May 12, 2003 1:58 PM PDT

MSN offers look at new consumer IM

Microsoft's MSN unit continued a gradual unveiling of its new instant messenger application for consumers, showing screen shots of the new software and setting a summer timeframe for its release.

Pictures that Microsoft posted on Monday of MSN Messenger, version 6, show new voice and video features that will bring the company?s consumer IM application up to speed with both its fiercest competition and its own separately marketed IM clients.

Microsoft has waged a determined battle to wrest consumer instant messenger market share from AOL Time Warner amid similar challenges to AOL from Yahoo and countless IM start-ups. The company has sought to create buzz around the new version with an announcement in March, today's sneak peak and promises of more details to come between now and the summer launch.

Microsoft said its current versions of MSN Messenger have more than 100 million unique users per month, a high point for the company.

Despite apparent progress in attracting new users to its free product, Microsoft remains behind in terms of feature innovation--though the new multimedia capabilities may at least beat AOL, which has also lagged on voice and video.

In addition to "significant improvements" to the user interface and new ways to personalize it, MSN also promised multiplayer gaming and videoconferencing capabilities.

Those features, along with others that Microsoft promised for its summer release of the consumer-focused MSN Messenger, are already found in a number of IM products, including some offered by Microsoft for other markets.

"Some of it just seems like catch-up," said Ross Rubin, an analyst with eMarketer in New York City, citing videoconferencing as an example. "We're not seeing a lot of innovation."

A Microsoft representative countered that Monday?s viewing was only the first glimpse of the product, and that future showings would answer critics.
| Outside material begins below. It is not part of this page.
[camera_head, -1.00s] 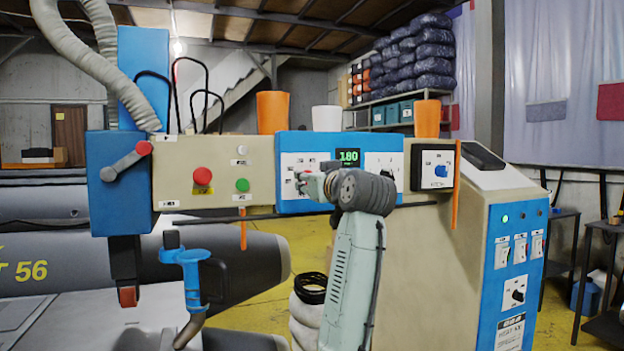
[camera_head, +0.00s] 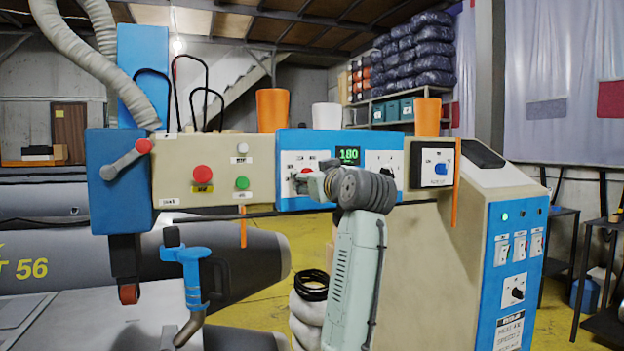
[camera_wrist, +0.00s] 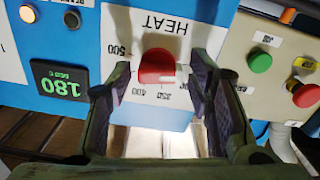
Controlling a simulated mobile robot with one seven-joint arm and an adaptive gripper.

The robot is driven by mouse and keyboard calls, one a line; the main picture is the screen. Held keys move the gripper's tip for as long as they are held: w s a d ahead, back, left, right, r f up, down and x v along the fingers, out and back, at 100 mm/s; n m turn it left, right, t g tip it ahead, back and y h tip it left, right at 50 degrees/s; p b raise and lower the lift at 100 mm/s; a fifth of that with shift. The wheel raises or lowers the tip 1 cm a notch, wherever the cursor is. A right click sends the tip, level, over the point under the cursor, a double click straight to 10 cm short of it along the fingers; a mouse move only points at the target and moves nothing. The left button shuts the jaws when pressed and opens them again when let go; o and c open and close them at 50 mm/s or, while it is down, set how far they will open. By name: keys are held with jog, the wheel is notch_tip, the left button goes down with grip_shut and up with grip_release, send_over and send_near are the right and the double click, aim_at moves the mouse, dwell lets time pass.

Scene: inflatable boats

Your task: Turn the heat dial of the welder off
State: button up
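The red heat dial (camera_wrist: 157,66) sits on a white plate marked HEAT with numbers around it, upside down in the wrist view. In the head view the dial (camera_head: 307,171) shows as a bit of red on the blue panel, partly behind my gripper (camera_head: 298,181). My gripper is open, with one dark finger on each side of the dial in the wrist view (camera_wrist: 164,88). I see a gap on both sides; contact cannot be made out. The welder's blue panel (camera_head: 376,199) has a green display reading 180 (camera_head: 348,155).
To the left on the beige panel are a red button (camera_head: 203,174) and a green button (camera_head: 242,183). To the right is a blue knob (camera_head: 441,169) on a white plate. Orange cups (camera_head: 272,110) stand on top. A blue-handled tool (camera_head: 187,267) is at lower left.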

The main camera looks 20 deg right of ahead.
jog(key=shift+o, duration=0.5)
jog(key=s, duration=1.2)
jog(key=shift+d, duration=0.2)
Microsoft is updating MSN Messenger for consumers amid an equally concerted push for the business market. Windows Messenger, which Microsoft has marketed as a core piece of its XP operating system, is built for corporate users, with features for application and whiteboard sharing.

The company also markets enterprise IM software called Messenger Connect, which lets users of MSN Messenger or Windows Messenger log, authenticate and otherwise manage IM communications, as some financial institutions must by law.

And the company last month pledged that it would launch in the first half of the next quarter its Real Time Communications Server 2003, software formerly code-named "Greenwich," which lets corporations serve their own instant messages.

Rubin questioned the wisdom of Microsoft's current strategy of splitting its IM products between consumer and corporate applications.

"I just think it's confusing, because they have a number of IM clients, some focused on the consumer and others on enterprise," said Rubin. "I can see how the demands are different for different users, but I think it can be addressed with one product."

Lisa Gurry, Microsoft's group product manager for MSN, said that in serving multiple audiences, Microsoft was marketing multiple products and that the strategy made the most sense "right now."

In other MSN software news, the company said it would launch this week a subscription radio service called MSN Radio Plus.

The so-called soft launch, done without much promotion, will let people pay $29.99 per year to subscribe to MSN Radio with added features. One eliminates the buffering delay that plagues streaming media transmissions, and another, based on technology that Microsoft acquired with the purchase of MongoMusic in 2000, helps people find music that resembles their favorites.